Note that if the response has an Authorization header, it cannot be stored in the private cache (or a shared cache, unless public is specified).
Shared cache
The shared cache is located between the client and the server and can store responses that can be shared among users. And shared caches can be further sub-classified into:
- Proxy caches: In addition to the access control function, some proxies implement caching to reduce traffic out of the network. The service developer doesn't usually manage this, so appropriate HTTP headers must control it.
- Managed caches: service developers explicitly deploy managed caches to offload the origin server and deliver content efficiently. Examples include reverse proxies, CDNs, and service workers in combination with the Cache API.
- It's also possible to ignore the standard HTTP Caching spec protocols in favor of explicit manipulation. For example, the following can be specified to opt-out of a private cache or proxy cache, while using your own strategy to cache only in a managed cache.
Next, we’ll go over the different caching strategies so you can better understand which one best suits your website.
Static Site Generation
You got a website and ran the build script to pre-render all pages into static HTML files. After all pages are built, you can upload your static assets into a CDN.
So, what's really great about static site generation is now that all those documents are pre-rendered. They're static, sitting on the CDN waiting for somebody to come and visit your website to get one of those documents.
The user makes a request, and the CDN doesn't have to do any work at all. It doesn't have to build the page and doesn't have to render anything. It can just send it right to the user, and the user is super happy because it was a fast and cached response resulting in a snappy experience.

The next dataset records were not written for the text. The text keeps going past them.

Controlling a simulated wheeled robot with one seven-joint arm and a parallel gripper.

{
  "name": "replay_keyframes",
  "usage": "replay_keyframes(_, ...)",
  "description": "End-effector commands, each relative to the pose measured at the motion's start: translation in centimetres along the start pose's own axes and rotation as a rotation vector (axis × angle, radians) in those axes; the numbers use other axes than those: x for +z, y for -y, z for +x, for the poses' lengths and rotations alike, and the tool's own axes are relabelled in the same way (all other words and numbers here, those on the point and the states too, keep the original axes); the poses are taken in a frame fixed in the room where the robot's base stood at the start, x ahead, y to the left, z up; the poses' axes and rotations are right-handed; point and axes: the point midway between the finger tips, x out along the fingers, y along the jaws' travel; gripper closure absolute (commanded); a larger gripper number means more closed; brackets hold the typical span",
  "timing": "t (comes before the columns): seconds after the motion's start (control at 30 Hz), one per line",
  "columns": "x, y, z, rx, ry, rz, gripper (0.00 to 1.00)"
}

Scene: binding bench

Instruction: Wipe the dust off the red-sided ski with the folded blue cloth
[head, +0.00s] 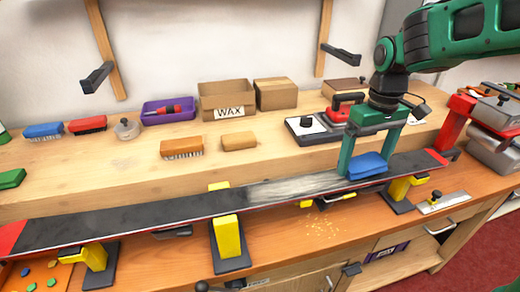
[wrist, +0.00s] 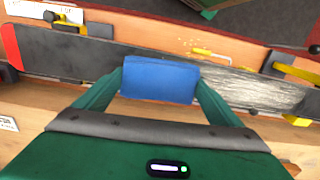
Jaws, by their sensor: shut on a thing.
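My green gripper (head: 369,158) is shut on the folded blue cloth (head: 366,166), with a finger on each side of it. In the wrist view the cloth (wrist: 160,80) sits between the fingers, over the ski. The ski (head: 140,213) lies across yellow supports, dark on top with red ends and a thin red edge. A pale grey patch of dust (head: 295,187) covers its middle right part, just left of the cloth. The patch also shows in the wrist view (wrist: 250,90), beside the cloth. The cloth appears to be on or just above the ski; I cannot tell which.
Yellow supports (head: 226,236) stand under the ski. Behind it on the raised shelf are brushes (head: 182,149), a wax box (head: 226,99) and a red-handled iron (head: 345,105). A red vise (head: 458,120) stands at the right. Yellow crumbs (head: 322,228) lie on the bench in front.

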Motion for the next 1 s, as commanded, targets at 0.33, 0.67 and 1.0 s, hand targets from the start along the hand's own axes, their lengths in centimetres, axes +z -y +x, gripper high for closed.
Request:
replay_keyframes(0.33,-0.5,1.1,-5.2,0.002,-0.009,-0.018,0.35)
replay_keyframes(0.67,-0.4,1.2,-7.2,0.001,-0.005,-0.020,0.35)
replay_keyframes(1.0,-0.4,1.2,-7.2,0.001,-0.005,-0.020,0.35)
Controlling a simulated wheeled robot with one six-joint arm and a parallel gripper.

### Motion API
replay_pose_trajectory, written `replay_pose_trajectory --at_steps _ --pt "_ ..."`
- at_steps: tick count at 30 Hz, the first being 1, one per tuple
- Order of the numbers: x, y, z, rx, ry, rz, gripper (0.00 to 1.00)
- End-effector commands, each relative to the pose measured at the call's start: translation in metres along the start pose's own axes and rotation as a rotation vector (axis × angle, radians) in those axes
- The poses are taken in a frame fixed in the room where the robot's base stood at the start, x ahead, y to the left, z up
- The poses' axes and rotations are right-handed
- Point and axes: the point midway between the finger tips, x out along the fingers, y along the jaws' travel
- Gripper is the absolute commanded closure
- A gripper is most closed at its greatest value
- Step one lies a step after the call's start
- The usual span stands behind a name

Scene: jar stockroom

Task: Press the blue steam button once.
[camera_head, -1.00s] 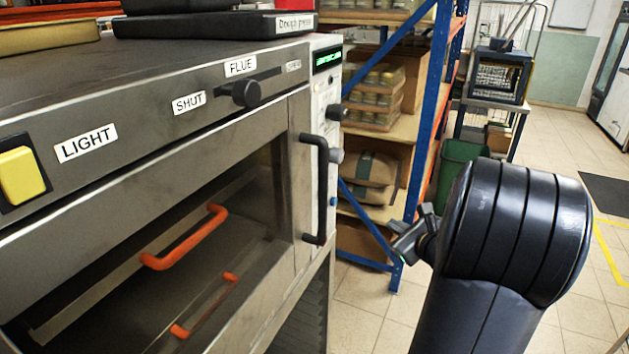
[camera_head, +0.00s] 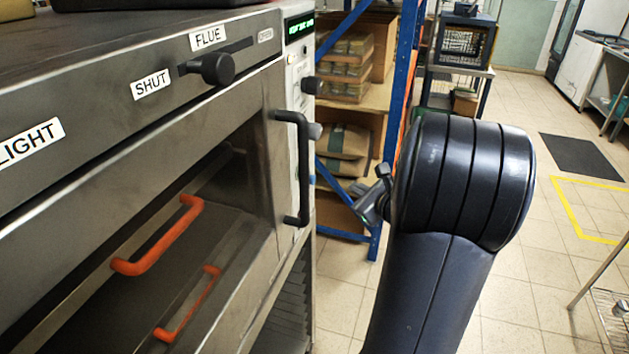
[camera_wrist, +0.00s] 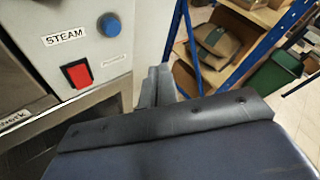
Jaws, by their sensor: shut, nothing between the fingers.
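The blue steam button (camera_wrist: 109,25) is a round button on the light grey control panel, right of the STEAM label (camera_wrist: 65,36) in the wrist view. In the head view it is a tiny blue spot (camera_head: 312,179) low on the panel's edge, right of the black door handle. My gripper (camera_head: 366,204) is shut and empty, right of the panel and apart from it. In the wrist view the fingers of my gripper (camera_wrist: 157,78) are below and right of the button, not touching it.
A red rocker switch (camera_wrist: 76,74) sits below the STEAM label. The black oven handle (camera_head: 303,168) and dark knobs (camera_head: 311,86) stick out near the panel. A blue-framed shelf rack (camera_head: 400,90) stands behind. Open tiled floor (camera_head: 530,300) lies to the right.

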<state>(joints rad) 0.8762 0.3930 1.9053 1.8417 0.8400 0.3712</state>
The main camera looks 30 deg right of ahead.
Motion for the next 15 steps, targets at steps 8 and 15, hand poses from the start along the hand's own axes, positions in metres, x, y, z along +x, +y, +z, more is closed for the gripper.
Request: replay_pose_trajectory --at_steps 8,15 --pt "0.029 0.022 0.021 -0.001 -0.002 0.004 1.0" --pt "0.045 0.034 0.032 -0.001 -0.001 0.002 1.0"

Now let's say you edit some of the data — what does that mean for static site generation? Well, something on the database/CMS changed, but your CDN still has all those static assets from the last deploy. So, if the user visits the page, they will get a fast response, but it will be stale; it's not updated with the new data yet, and sometimes that's fine as well.
To have the latest changes from your data available to your users, you need to go over the build of every single page of the website again, even if you only changed data for a particular page.
You build every page for every deploy and any edit on your data.
Server Side Rendering
- No CDN
In SSR, you don't have a big build step; you upload your website to the internet, and then build the pages on demand. So, when somebody asks for a page, you build the page on your server, and then you send it back.
The user has to wait for the page to build, so with static sites, it's nice because you built it before for the users not to have to wait for the build.
This means that every visit to every page rebuilds, but only the visited pages are built. If you have some pages that are never visited, you never build them.
In a nutshell, with a server, you only build the pages that people visit as opposed to static site generation, where you build every single page whether people visit them or not.
- With CDN
The first visitor shows up, and they request the CDN, not your server. CDN doesn't have the document yet, so it goes over to the origin server (your actual web server). The origin server builds the page, sends the page to the CDN, the CDN caches the page, and then sends it to the user. The user won't be super happy because it had to wait for the full cycle to finish.
However, with the CDN, the second visitor requests the page from the CDN, and the CDN already has the document, so it can leave the origin server alone and send a response back to the user. The user is happy because it was fast, cached, and fresh/accurate. This scenario isn't just the second visitor. It's the 3rd, the 4th, the 100th, and so on, visitors.
When using a CDN, the idea of max age can be configured via the cache-control HTTP header using a max-age property. The max-age property says how long a thing should be cached. The value of max-age is in seconds, so you can say to cache it for 60 seconds, cache it for a day, cache it for a month, etc.
Let's say you set the max-age to 60 (1 minute) on a page, so the CDN caches the page for 60 seconds, and the cache expires when 60 seconds have passed. When a cache expires, the CDN will request a fresh page from the origin server, store the fresh page in the cache and send the page to the user.
The next visitor that asks for the same page within 60 seconds will receive the page from the CDN cache. After 60 seconds, the same process repeats when a new request comes in. We’re building a page once a minute, as requests come in only when requests to the page are made.
Incremental Static Regeneration
With the stale while revalidate HTTP caching value, when a user requests a page that has been cached on the CDN but is expired, the CDN will return the expired version of the page.
Then, in the background, it makes a request to the origin server to get a fresh version of the same page. After getting the fresh page, it saves it in the cache and will be used for new user requests.
How often do you want to rebuild?
At the end of the day, if you’re using SSR + CDN + cache headers, you should ask — how often do you want to rebuild? What kind of page is this? Is this a page with data that is frequently changed? Does it matter if, after the data changes, we still show a stale version of it to the user for a bit? Answering those questions will help you understand the best caching strategy for your website.